For Mark Helfrich, who went to high school in Coos Bay, Ore., played pick-up football inside Autzen Stadium, whose father and uncle are former Ducks, and whose brother and sister-in-law attended Oregon, Sunday’s official promotion to head coach is “the pinnacle”.
Helfrich, 39, played his college ball at Southern Oregon and his coaching stops include NFL Europe, Boise State, Arizona State and Colorado before he was hired as Chip Kelly’s replacement as the offensive coordinator at Oregon in 2009. The two began a symbiotic relationship that ultimately led to Helfrich following Kelly’s footsteps again, this time to the big office. “He taught me much more in the past four years that we could discuss today,” Helfrich said of Kelly.
“Because of the foundation laid by Rich Brooks, Mike Bellotti and Chip Kelly and the generosity of Phil Knight and his family, this place is in the elite of college football,” Helfrich added.
Oregon is a place where continuity is a tradition, as Helfrich continues a streak of hiring head football coaches from within that began in 1977. However, Helfrich was chosen for the job ultimately because he was the best person for the job. “Continuity was a bonus, but it was not the leading factor. It was a factor because of where we are in the recruiting cycle, but it was not the factor,” said Oregon athletic director Rob Mullens. “The most important thing to us was to have long-term success.”
Oregon had nearly a full-year to consider Kelly’s eventual replacement, after he briefly accepted the Tampa Bay Buccaneers job in January 2012 before changing his mind and returning to Eugene.
“This didn’t start Wednesday at 7:15 when I got the call.” The wheels are always spinning. We were very aware this was a possibility a year ago, and then again after the Fiesta Bowl. The clock didn’t start when I got the resignation letter,” Mullens explained.
When those wheels did start spinning, Mullens arrived at a familiar destination. “We talked to an awful lot of people,” said Mullens. “We had five in-person interviews. We have a great staff, so naturally we had a lot of internal candidates. Everything we learned about Mark re-affirmed what we already thought. I’ve had the opportunity to observe Mark in so many settings over the past two years, whether it’s in the office, locker room, practice field. He has a clear vision and has shown the ability to make difficult decisions. We wanted somebody to be the caretaker of this program moving forward.”
As part is expected after helping Oregon enjoy a 46-7 mark over the last four seasons, Helfrich, who will be paid $9 million over his five-year contract, doesn’t plan on changing much now that he’s in charge.
“99.2 percent of the time (Kelly and I) are in lock step. It’s going to be that .8 percent when you’re going to go ‘Oh, that’s different.’ I won’t wear a visor and I’ll eat more vegetables,” Helfrich deadpanned. “It’s about the players and the process. I don’t think there’s going to be anything outwardly, hugely different.”

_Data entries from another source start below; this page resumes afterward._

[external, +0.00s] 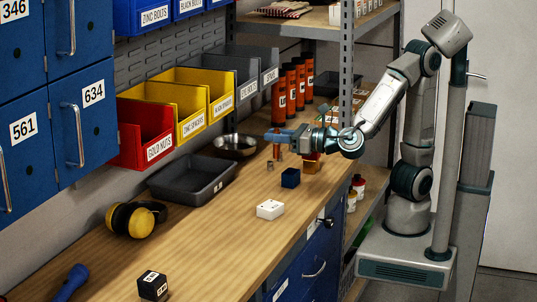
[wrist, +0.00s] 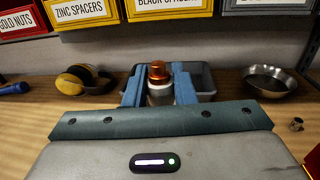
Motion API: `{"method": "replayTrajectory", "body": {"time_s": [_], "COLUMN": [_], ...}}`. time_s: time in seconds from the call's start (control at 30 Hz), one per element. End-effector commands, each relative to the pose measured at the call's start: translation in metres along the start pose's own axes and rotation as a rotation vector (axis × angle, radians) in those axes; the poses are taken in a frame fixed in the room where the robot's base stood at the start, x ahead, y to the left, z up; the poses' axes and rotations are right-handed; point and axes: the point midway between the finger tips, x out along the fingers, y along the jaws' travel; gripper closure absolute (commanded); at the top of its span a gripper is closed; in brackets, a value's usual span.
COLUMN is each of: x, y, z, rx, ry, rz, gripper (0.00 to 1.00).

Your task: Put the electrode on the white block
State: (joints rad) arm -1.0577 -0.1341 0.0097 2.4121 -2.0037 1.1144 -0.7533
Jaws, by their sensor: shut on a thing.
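The white block (external: 270,209) lies on the workbench (external: 215,240), near its front edge in the external view. Small dark marks show on its top. My gripper (external: 276,137) is above the bench, behind and beyond the white block, with its blue fingers pointing left. In the wrist view my gripper (wrist: 158,92) is shut on a silver piece with an orange-copper top, which I take to be the electrode (wrist: 158,75). It looks upright between the fingers, and its lower end is hidden there. The electrode (external: 277,152) shows small below the fingers in the external view. The white block is not visible in the wrist view.
A grey tray (external: 192,181), metal bowl (external: 235,147) and ear muffs (external: 133,219) lie toward the wall. Bench around the white block is clear.

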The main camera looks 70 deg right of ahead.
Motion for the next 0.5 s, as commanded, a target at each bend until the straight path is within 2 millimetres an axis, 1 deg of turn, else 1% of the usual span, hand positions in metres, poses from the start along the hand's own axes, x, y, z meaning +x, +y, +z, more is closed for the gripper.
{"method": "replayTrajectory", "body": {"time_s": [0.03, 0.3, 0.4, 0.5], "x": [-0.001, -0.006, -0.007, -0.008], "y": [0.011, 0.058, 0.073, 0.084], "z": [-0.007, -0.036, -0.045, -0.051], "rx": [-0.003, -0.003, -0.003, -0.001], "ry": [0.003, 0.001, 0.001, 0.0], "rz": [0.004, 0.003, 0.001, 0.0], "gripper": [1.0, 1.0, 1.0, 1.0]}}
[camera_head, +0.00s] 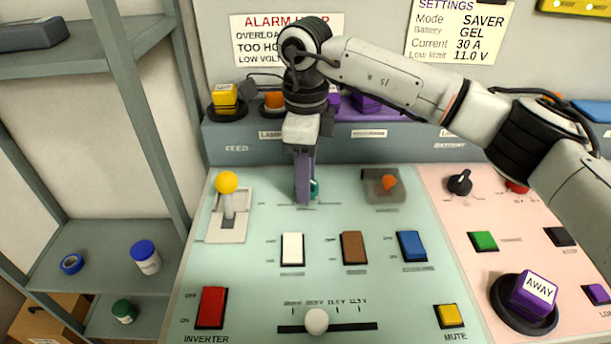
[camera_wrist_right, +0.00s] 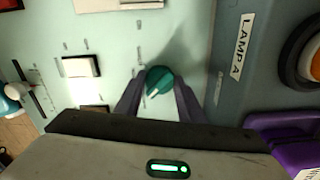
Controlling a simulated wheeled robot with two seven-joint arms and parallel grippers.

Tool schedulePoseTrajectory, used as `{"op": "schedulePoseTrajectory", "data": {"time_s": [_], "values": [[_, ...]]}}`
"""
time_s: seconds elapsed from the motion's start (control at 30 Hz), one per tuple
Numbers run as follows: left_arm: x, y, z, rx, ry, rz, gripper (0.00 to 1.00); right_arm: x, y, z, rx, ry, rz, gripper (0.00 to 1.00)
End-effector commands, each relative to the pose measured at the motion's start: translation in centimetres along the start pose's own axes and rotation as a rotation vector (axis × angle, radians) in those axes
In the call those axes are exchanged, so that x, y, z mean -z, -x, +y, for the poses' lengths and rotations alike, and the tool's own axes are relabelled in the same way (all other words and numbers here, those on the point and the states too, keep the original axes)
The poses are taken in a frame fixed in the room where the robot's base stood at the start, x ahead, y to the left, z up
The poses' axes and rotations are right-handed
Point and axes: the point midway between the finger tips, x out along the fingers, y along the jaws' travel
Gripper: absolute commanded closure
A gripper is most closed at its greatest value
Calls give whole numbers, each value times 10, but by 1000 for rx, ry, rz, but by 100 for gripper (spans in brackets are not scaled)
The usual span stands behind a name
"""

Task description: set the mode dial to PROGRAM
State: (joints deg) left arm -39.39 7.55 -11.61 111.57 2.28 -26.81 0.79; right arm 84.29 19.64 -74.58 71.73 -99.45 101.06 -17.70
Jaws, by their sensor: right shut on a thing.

“We will attack in all phases. We will embrace innovation in all that we do. To our great fans, we will work as hard as we possibly can to make you proud,” he concluded.
Continuity may not have been the deciding factor for Mullens, but it was definitely preferred within the Ducks’ locker room.
“I feel like our team has a great vibe,” said running back De’Anthony Thomas. “We’re ready to go right now. Our team is excited for Coach Helfrich to step up and learn from him.”
Multiple Oregon players made note of a constructive team meeting on Saturday night in which Helfrich was formally introduced as the team’s new head coach.
“He walked up there, everybody gave him a standing ovation,” cornerback Brian Jackson said. “As a defensive guy, I’m excited to be coached by him. That’s who we wanted to step in that role. He’s been there with us, he understand the way this program rolls. He knows the struggle, he knows what we go through. I feel like we’re going to hit the next level.”
Helfrich is keenly aware of the added duties he must now take on as head coach that previously fell to Kelly. “We’re going to do our best to make everybody feel involved. The biggest thing that’s simultaneously exciting and unnerving is, the players. Our kids have 105 brothers now.”
In the end, Sunday came back to a high school kid that could only play in Autzen Stadium in a pick-up game now leading his own team on to that field.
“I grew up in this state and I know what Oregon football means. It’s an honor to me to be chosen as the caretaker of this program.”